For all its in-person visual impact it is not a large painting, and the figures are not large. But the whole painting swells with details that demand your focus, and other details artfully moved out of clear focus because they are there to set the stage and only be seen as the eye sees—not everything in focus at once.
There is a man in a gray robe to the front right. His body is blocked by a man in a tan-ochre robe with a white turban. (That white turban is a lesson in fabric folds and light, as is the back of the tan-ochre coat.)
Look past the others only at the man with the white beard. You can spend hours staring just at the beard. You can learn everything you ever need to know about rendering hair by looking at that beard. First of course there is the anatomy of a bearded face.

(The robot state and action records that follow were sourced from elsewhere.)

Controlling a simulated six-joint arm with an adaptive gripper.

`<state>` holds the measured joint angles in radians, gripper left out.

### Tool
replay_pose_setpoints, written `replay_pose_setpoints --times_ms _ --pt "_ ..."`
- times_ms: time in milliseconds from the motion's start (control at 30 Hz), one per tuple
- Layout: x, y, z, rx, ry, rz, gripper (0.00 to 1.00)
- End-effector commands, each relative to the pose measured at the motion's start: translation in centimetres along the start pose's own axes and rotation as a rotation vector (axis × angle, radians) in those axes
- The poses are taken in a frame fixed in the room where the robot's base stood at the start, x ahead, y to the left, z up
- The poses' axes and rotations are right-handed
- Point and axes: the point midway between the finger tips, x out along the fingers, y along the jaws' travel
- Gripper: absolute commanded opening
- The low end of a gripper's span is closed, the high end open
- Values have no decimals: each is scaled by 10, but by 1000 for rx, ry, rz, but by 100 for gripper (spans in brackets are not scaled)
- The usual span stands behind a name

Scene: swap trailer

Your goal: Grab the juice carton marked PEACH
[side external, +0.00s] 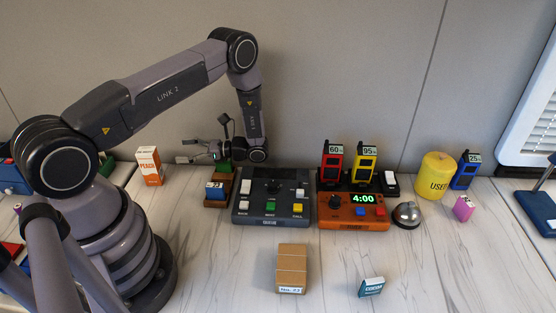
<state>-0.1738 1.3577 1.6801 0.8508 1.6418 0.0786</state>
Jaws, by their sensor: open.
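The PEACH juice carton (150,167) is a white and orange box with its label facing the camera. It stands upright on the counter near the back wall, just right of my arm's base. My gripper (186,151) is open and reaches left toward the carton from the right. Its fingers are at about the height of the carton's top and show a gap from it in this view. Nothing is seen between the fingers. The exact depth between gripper and carton cannot be told from this one view.
A wooden holder (228,178) with a small blue block (214,191) stands right of the carton. A grey button panel (246,213) and an orange timer box (340,219) sit further right. A cardboard box (291,261) lies in front. The counter's front middle is mostly clear.

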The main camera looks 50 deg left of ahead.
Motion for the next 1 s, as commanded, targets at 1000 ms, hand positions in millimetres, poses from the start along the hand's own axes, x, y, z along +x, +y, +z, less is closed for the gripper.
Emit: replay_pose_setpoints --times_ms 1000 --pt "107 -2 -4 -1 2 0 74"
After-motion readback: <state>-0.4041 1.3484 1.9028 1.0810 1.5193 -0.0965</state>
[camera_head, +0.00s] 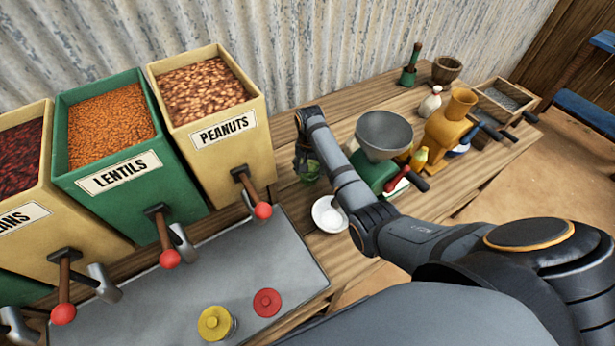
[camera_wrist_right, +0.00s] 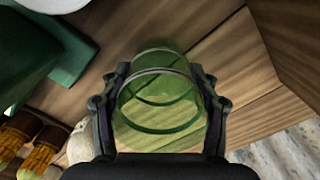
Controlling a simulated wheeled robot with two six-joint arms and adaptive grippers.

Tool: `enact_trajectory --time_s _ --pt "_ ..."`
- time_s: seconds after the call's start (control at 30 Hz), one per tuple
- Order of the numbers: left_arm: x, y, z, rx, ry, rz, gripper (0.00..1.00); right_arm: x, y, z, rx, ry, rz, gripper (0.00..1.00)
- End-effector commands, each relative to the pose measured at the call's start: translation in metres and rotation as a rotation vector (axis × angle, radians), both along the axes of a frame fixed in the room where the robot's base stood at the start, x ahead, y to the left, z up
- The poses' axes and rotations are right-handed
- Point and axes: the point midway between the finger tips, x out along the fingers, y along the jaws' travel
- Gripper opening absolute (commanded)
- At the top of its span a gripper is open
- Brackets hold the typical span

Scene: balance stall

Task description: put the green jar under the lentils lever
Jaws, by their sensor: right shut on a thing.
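The green jar (camera_wrist_right: 158,115) is clear green glass and looks empty in the right wrist view. My right gripper (camera_wrist_right: 160,95) is shut on it, with one finger on each side. In the head view the jar (camera_head: 310,172) shows beside the right gripper (camera_head: 304,160), over the wooden table right of the peanuts bin. I cannot tell whether it touches the table. The lentils lever (camera_head: 165,240), with a red knob, is on the front of the green lentils bin (camera_head: 125,185), beside a metal spout (camera_head: 184,244). My left gripper is not in view.
The peanuts bin (camera_head: 235,155) and its lever (camera_head: 252,192) stand between the jar and the lentils bin. A grey tray (camera_head: 285,255) lies in front, with yellow (camera_head: 215,322) and red (camera_head: 267,302) lidded items.

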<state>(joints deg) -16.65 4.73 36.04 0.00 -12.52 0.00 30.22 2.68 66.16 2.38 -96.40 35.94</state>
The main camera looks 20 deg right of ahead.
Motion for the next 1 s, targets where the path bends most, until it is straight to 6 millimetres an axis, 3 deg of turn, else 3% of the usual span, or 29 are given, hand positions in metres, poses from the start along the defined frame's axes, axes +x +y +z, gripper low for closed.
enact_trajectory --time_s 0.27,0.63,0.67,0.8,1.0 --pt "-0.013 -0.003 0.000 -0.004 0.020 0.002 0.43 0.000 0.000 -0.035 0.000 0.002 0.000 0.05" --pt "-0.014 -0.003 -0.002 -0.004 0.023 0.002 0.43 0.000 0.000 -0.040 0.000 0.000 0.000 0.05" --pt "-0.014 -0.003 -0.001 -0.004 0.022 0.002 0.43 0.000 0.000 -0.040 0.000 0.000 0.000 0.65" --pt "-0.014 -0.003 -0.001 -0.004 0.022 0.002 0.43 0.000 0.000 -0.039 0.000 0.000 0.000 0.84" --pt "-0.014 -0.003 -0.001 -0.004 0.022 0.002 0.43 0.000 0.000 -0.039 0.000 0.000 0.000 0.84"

This isn’t some facial lump covered with nonsensical shapes of hair. The structure of the face is all there. And then the color values and temperatures of white hair—all there. And volume shown in space with light and form- and cast-shadows—all there. And the use of contrast to keep our focus on that face—all there.
Gérôme painted this scene almost 140 years ago. The lessons in seeing contained in just that beard are still as alive, rich, and useful as they were when he painted it. Seeing a great master’s lessons in seeing, an act we often take for granted, is the reward for observing closely, that glory of a beard that is so real it looks as if he painted every hair, but upon closer exploration you see he did nothing of the sort. Goosebumps. “Cool, huh?”